*Exercise*
Can you find the lines of the listing that include "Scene" and copy every one?

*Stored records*
((
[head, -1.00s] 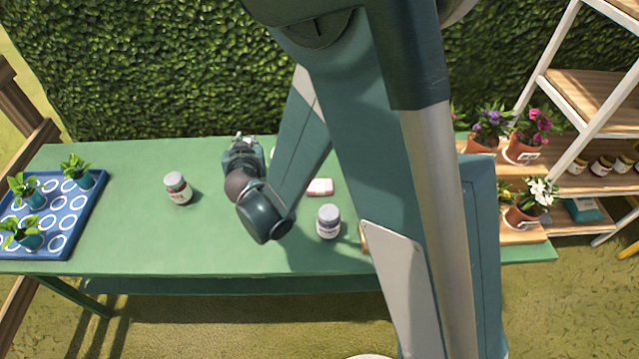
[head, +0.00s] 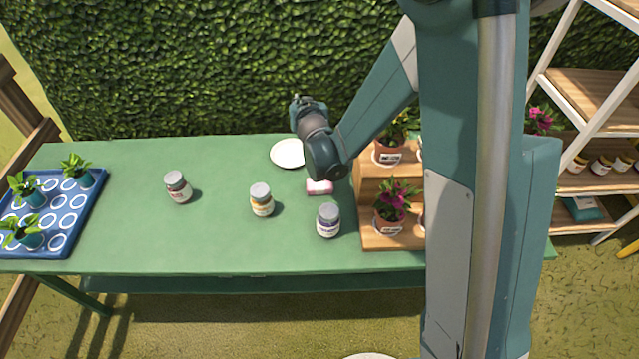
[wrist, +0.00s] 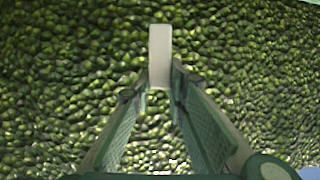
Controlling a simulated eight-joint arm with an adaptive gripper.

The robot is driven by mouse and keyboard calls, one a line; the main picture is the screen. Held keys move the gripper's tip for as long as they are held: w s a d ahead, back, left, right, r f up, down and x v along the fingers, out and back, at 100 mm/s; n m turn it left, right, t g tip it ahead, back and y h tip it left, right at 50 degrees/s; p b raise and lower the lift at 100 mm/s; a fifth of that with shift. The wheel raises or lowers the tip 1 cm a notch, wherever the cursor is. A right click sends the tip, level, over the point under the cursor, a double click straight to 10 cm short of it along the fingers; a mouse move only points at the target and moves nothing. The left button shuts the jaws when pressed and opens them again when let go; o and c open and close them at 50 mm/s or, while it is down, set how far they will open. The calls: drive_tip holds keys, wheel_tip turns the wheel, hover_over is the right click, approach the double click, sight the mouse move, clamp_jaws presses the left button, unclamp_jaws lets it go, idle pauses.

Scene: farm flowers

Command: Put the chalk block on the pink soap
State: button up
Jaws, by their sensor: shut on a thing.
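The pink soap (head: 319,187) is a small pink-and-white block lying on the green table, just left of the wooden stand and partly under my wrist in the head view. My gripper (head: 308,104) is raised at the back of the table, with the hedge behind it. In the wrist view my gripper (wrist: 160,88) is shut on the chalk block (wrist: 160,50), a pale upright block between the fingertips. I cannot make out the chalk block clearly in the head view.
A white round plate (head: 287,153) lies left of the soap. A wooden stand (head: 390,243) with potted flowers is right. A blue tray (head: 80,215) holds seedlings.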

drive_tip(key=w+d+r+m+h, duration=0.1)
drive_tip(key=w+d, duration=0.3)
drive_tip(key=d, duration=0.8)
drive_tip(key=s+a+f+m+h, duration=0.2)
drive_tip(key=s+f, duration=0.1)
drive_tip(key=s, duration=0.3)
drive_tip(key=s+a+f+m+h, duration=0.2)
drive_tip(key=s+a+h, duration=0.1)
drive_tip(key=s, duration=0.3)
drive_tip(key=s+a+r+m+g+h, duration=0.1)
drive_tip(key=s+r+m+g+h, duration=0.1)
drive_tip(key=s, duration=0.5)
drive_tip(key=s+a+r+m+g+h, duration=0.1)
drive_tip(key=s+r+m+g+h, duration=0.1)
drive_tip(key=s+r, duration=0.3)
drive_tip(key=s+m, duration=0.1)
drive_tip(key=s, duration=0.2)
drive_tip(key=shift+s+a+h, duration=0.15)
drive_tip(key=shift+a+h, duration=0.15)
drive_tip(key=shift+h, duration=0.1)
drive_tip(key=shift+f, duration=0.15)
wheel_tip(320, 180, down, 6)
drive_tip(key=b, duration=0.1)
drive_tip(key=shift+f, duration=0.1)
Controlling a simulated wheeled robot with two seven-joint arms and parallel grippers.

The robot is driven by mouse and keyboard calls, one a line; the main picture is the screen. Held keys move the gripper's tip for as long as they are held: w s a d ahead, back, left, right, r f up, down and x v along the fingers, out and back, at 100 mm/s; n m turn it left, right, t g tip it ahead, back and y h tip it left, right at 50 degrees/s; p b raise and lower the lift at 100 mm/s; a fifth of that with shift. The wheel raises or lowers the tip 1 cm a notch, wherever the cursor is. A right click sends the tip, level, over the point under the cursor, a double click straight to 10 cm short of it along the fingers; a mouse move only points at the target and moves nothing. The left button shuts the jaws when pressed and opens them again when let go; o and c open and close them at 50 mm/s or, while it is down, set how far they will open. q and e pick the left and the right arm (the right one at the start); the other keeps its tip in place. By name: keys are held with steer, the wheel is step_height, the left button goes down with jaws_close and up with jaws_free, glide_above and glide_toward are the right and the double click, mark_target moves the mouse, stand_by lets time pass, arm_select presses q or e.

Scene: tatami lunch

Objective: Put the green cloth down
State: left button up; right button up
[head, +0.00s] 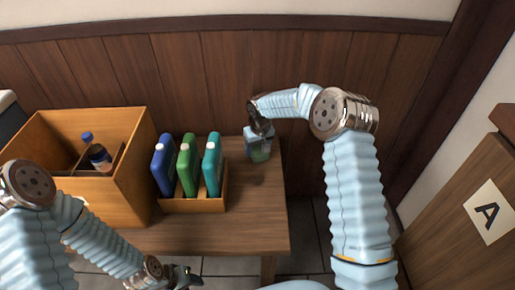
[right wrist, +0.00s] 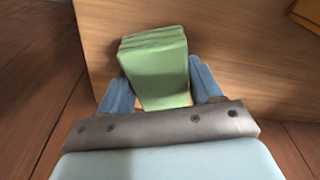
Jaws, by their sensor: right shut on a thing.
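The green cloth (right wrist: 155,68) is a folded, stacked block between the two blue fingers of my right gripper (right wrist: 160,88) in the right wrist view. The gripper is shut on it. In the head view the right gripper (head: 259,143) points down at the right end of the wooden table (head: 262,215), with the cloth (head: 260,156) showing pale green below it. I cannot tell whether the cloth touches the table top. My left gripper (head: 182,277) is low at the table's front edge, and its jaw state is unclear.
A small wooden holder (head: 195,205) with blue, green and teal bottles stands left of the right gripper. A large open wooden box (head: 130,165) with dark bottles is further left. A wooden cabinet marked A (head: 455,215) is at right. The table's front right is clear.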

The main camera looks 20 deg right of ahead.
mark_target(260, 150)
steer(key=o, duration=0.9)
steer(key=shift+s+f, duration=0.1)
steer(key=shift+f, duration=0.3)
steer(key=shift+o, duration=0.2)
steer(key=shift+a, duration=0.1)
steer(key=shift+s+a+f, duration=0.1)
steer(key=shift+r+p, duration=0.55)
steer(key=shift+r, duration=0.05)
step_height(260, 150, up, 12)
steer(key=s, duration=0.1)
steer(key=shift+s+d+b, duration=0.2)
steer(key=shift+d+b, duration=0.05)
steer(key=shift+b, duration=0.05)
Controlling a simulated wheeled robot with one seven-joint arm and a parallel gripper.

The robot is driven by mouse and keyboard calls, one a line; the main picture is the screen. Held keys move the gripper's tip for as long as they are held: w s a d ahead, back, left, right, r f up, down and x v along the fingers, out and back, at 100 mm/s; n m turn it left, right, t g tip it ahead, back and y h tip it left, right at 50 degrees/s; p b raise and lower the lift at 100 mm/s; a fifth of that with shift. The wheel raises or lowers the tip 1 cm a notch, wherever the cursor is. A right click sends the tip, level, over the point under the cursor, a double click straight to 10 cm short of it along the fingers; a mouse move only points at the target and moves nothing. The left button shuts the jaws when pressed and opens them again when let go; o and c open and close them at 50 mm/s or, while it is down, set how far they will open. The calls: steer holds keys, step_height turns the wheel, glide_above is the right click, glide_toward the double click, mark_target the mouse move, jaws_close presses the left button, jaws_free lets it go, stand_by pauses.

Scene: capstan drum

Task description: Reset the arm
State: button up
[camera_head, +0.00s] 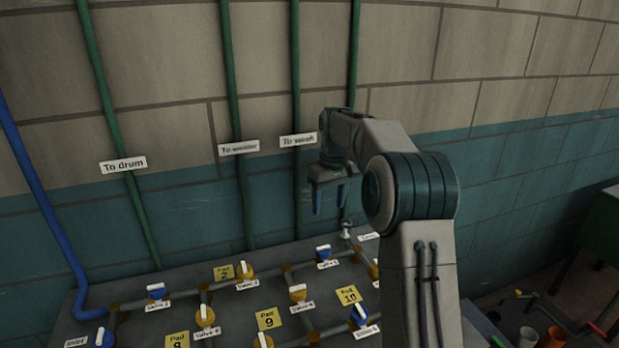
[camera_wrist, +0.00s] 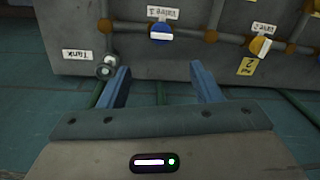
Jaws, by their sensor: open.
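My gripper (camera_head: 329,198) hangs from my raised arm, above the back right part of the valve bench, in front of the teal part of the wall. Its two blue fingers point down and are apart, with nothing between them. It also shows in the wrist view (camera_wrist: 164,85), where the open fingers reach toward the bench edge. A small metal knob (camera_wrist: 104,70) by the "Tank" label (camera_wrist: 76,53) appears close to one finger in that view; I cannot tell whether they touch.
The grey bench (camera_head: 235,315) carries pipes and several blue and yellow valves, such as a blue-handled one (camera_head: 323,252). Green pipes (camera_head: 297,200) run up the wall behind my gripper. A blue pipe (camera_head: 40,190) stands at left. Cups (camera_head: 528,337) stand at lower right.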

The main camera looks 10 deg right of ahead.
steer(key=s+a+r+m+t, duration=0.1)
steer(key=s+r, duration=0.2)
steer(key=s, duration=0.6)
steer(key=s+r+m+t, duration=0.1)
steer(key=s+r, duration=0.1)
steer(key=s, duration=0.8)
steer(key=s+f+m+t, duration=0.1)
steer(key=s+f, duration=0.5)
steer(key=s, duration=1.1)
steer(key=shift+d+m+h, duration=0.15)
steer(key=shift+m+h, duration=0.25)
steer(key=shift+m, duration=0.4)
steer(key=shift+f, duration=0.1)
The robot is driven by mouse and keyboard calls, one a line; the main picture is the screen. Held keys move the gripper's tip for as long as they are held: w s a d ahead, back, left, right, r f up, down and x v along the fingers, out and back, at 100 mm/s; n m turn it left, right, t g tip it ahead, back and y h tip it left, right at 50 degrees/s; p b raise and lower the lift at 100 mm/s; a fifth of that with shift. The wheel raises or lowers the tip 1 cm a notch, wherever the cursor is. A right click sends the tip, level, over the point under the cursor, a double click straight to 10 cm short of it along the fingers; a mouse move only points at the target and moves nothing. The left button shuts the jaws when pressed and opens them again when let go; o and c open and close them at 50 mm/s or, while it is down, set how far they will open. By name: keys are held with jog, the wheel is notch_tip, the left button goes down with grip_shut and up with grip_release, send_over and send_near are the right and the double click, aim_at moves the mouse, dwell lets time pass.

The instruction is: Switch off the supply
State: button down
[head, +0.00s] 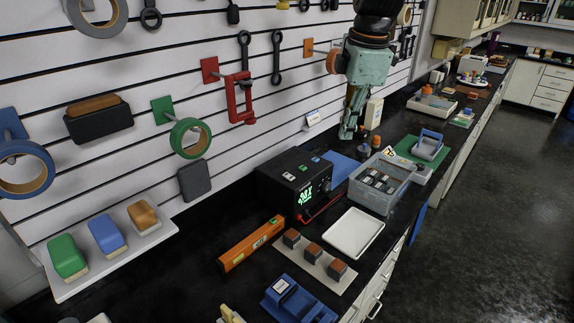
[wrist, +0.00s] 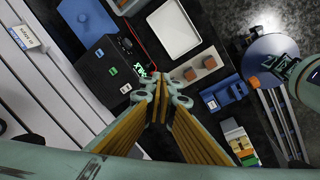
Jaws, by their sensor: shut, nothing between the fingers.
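The supply is a black box (head: 272,187) on the dark bench against the slatted wall. Its front has a lit green display (head: 308,195), too small to read surely, and a red lead beside it. Its top has several small coloured squares, white and green among them. In the wrist view the supply (wrist: 92,84) lies left of my fingers, its display (wrist: 141,71) lit near the fingertips. My gripper (head: 347,134) hangs fingers down above and behind the supply, toward the far side of the bench. It is shut and empty, touching nothing I can see.
A white tray (head: 354,233) and a clear bin (head: 371,197) stand right of the supply. An orange level (head: 252,244) and a board with three brown-topped blocks (head: 297,260) lie in front. A red clamp (head: 240,100) and tape rolls hang on the wall.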

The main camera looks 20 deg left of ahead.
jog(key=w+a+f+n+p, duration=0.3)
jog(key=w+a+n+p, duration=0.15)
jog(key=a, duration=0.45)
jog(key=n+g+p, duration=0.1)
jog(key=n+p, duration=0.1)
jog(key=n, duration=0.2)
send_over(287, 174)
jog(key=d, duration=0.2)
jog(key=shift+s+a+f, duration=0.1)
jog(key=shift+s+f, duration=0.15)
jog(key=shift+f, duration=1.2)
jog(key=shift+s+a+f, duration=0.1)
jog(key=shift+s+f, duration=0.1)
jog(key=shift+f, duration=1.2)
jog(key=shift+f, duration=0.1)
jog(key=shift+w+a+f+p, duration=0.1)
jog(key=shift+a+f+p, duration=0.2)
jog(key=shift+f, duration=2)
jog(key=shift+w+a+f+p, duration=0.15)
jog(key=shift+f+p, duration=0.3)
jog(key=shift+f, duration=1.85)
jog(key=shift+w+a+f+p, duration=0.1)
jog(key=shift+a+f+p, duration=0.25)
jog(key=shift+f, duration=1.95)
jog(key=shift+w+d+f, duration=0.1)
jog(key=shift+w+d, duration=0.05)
))
*Completed task*
Scene: farm flowers
Scene: tatami lunch
Scene: capstan drum

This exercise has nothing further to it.